Former Benue Speaker Dajoh Withdraws From APC Assembly Primary, Defects To PDP Ahead of 2027 Polls

Published on 21 May 2026 at 05:36

Reported by: Ijeoma G | Edited by: Oravbiere Osayomore Promise.

A former Speaker of the Benue State House of Assembly withdrew from the APC primary election for his constituency on the morning of May 20, 2026, alleging that result sheets had been filled before voting and that election materials never arrived at polling centres where winners were nonetheless declared. By the afternoon of that same day, Hyacinth Aondona Dajoh, the lawmaker representing Gboko West State Constituency, had formally defected to the Peoples Democratic Party (PDP) and was received into the party by former Governor Samuel Ortom, the leader of the PDP in Benue State. The rapid sequence of events — withdrawal, condemnation of the primary process, and defection — laid bare not only a personal political realignment but also the depth of internal crisis within the APC in Benue, where disputes over the conduct of primaries have become a recurring feature of election cycles.

Dajoh’s decision to quit the APC primary was announced in a statement issued by his media aide, Agber Kulugh. The former speaker cited “alleged manipulation and lack of transparency” that, according to the statement, had characterised the ongoing APC primary elections across Benue State. Dajoh claimed that in some locations, result sheets were completed before voting exercises commenced, while in other areas electoral materials did not reach designated voting centres even though winners were being announced. He insisted that participating in the State House of Assembly primary under such conditions would amount to legitimising a process he believed lacked “credibility, fairness and democratic integrity”. Despite his withdrawal, he expressed appreciation to supporters, delegates, stakeholders, youths and women across Gboko West Constituency and Gboko Local Government Area.
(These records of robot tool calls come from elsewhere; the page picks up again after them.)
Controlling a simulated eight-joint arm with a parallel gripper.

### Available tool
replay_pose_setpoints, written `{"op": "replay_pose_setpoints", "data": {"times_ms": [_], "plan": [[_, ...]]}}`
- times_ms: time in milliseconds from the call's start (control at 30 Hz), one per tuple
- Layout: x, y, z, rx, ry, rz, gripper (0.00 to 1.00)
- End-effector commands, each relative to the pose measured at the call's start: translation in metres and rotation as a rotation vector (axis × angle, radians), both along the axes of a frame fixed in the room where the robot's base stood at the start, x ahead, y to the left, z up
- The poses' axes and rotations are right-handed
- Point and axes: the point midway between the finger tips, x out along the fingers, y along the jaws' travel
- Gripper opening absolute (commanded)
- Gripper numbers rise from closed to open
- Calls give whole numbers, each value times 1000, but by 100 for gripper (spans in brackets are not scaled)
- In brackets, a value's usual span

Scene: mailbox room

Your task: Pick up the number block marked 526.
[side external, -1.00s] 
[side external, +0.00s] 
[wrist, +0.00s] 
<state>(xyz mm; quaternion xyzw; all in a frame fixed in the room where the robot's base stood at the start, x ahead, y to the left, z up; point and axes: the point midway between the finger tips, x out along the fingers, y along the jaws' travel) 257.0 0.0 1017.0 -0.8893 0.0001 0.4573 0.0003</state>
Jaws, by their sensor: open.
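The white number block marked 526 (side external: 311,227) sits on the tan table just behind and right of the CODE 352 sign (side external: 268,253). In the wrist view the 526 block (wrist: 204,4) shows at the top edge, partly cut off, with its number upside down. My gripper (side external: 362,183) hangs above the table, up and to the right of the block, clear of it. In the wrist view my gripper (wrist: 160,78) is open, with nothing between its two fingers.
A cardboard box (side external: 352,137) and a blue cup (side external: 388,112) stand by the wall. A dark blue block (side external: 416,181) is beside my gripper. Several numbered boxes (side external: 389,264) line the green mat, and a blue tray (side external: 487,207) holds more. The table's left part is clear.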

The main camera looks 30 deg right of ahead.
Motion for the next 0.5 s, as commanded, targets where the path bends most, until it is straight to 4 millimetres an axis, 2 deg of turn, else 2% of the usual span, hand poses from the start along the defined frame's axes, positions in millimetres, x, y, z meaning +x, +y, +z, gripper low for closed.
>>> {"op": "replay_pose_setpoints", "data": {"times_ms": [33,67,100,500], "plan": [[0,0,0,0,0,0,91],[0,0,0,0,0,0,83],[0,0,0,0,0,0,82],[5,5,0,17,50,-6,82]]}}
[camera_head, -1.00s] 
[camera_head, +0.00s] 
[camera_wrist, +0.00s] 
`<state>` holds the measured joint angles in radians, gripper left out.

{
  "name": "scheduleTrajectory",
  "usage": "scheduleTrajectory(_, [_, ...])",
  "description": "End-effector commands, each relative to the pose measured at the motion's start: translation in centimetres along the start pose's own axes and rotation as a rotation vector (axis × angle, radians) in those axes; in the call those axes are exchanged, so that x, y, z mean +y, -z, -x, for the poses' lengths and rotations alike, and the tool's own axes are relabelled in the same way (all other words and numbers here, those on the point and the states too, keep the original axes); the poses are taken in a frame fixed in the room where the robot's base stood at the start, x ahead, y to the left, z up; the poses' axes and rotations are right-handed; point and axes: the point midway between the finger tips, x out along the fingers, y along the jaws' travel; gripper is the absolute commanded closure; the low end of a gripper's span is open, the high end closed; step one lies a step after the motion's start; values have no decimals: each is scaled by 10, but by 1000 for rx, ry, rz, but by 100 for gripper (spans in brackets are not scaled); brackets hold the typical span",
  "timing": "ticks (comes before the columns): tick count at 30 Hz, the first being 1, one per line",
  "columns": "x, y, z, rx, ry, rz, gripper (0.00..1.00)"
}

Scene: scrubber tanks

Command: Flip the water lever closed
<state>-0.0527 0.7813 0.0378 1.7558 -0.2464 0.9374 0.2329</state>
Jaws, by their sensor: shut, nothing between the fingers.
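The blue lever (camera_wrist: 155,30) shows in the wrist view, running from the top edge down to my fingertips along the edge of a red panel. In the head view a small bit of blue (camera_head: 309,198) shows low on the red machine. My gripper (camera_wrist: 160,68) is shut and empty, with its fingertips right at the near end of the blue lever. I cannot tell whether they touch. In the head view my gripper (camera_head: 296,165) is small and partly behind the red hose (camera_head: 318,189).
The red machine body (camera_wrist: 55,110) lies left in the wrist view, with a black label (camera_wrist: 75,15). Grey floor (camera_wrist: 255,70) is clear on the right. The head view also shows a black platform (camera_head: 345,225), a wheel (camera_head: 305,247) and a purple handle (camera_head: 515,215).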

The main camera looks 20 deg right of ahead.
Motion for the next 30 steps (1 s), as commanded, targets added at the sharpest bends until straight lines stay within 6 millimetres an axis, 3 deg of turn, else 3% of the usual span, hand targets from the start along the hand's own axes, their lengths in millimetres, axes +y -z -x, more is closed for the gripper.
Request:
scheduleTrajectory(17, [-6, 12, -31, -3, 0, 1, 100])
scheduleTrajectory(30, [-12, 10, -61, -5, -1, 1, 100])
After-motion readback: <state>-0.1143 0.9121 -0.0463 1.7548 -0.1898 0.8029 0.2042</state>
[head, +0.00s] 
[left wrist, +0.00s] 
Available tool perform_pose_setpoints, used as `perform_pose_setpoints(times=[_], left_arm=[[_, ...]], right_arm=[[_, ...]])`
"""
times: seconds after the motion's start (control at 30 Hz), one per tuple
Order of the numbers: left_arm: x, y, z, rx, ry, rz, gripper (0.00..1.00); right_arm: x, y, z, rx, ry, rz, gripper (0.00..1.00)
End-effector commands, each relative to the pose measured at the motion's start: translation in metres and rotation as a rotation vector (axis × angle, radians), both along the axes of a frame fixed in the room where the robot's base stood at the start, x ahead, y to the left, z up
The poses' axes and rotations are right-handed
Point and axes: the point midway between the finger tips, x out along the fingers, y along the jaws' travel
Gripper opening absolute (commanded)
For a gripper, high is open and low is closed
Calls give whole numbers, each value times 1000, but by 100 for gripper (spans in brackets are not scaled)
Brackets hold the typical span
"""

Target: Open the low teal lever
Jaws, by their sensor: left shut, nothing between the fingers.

Hours after withdrawing from the APC primary, Dajoh formally defected to the PDP in Makurdi on the same day, May 20, 2026. He was received into the opposition party by Chief Samuel Ortom, the immediate past governor of Benue State who now serves as the leader of the PDP in the state. Ortom’s personal role in welcoming the former speaker signalled that the PDP was actively consolidating the defection of disgruntled APC figures ahead of the 2027 general elections. Dajoh attended the PDP senatorial primary election also held on Wednesday as a critical stakeholder from Gboko, where Chief Mrs Eunice Ortom was affirmed as the party’s senatorial candidate. The former speaker restated his commitment to “the politics of inclusiveness, unity, community development and, most importantly, the welfare of the people,” adding that his political decisions would always be guided by “the collective interest of the people of Gboko West and Benue State at large”.

Dajoh’s withdrawal and defection do not exist in a vacuum. His resignation as Speaker of the Benue State House of Assembly on August 24, 2025, came barely 48 hours after the assembly suspended four lawmakers — including Alfred Emberga — over alleged conspiracy. Emberga later succeeded Dajoh as speaker, and on the same day that Dajoh withdrew from the APC primary, Emberga emerged as the APC candidate for the Makurdi North State Constituency after securing the highest votes in the primary conducted across five council wards. Dajoh’s defection follows a pattern of high‑profile political migrations in Benue. In October 2025, a member of the House of Representatives representing Apa/Agatu Federal Constituency, Ojema Ojotu, dumped the PDP for the APC, citing perennial crisis in the PDP. In March 2026, the Minority Leader of the Benue State House of Assembly, Abu Umoru, also defected from the PDP to the APC, giving fresh support to Governor Hyacinth Alia’s administration. These back‑and‑forth defections have constantly altered the political balance in the state.

Benue State has become a laboratory for pre‑electoral realignments, and Dajoh’s defection is the latest signal that the fight for control of the state’s political landscape is far from settled. The APC primaries in Benue have been fraught with controversy. On May 18, 2026, at least seven House of Representatives members lost their APC return tickets. On May 19, two aspirants in the APC House of Representatives primary for Otukpo/Ohimini Federal Constituency rejected the outcome of the exercise, alleging that “no valid primary election took place” and that a preferred candidate was being imposed on the people. The lingering political rift between Secretary to the Government of the Federation George Akume and Governor Hyacinth Alia has also played out in the primaries, with Akume’s loyalists suffering major losses in the National Assembly contests. Against this backdrop, Dajoh’s decision to step out of the APC entirely and seek refuge in the PDP, under the direct patronage of former Governor Ortom, reads like a calculated move to preserve his political future in a constituency where party machinery is increasingly contested.

As of the time of this report, the APC leadership in Benue State had not issued an official response to Dajoh’s allegations of pre‑filled result sheets and missing election materials. The former speaker’s appeal to his supporters to remain calm and peaceful suggests that the political fallout of his defection may yet unfold in the coming days. What remains certain is that on May 20, 2026, a former Speaker of the Benue State House of Assembly took a public stand: he would not validate a primary process he considered flawed, and he would not remain in a party where, in his view, internal democracy had been sacrificed. By sunset, he had switched camps. The 2027 elections in Gboko West will now be fought under a different banner, and the people of the constituency will watch to see whether the promises made on the day he crossed the floor will be kept when the campaign season truly begins.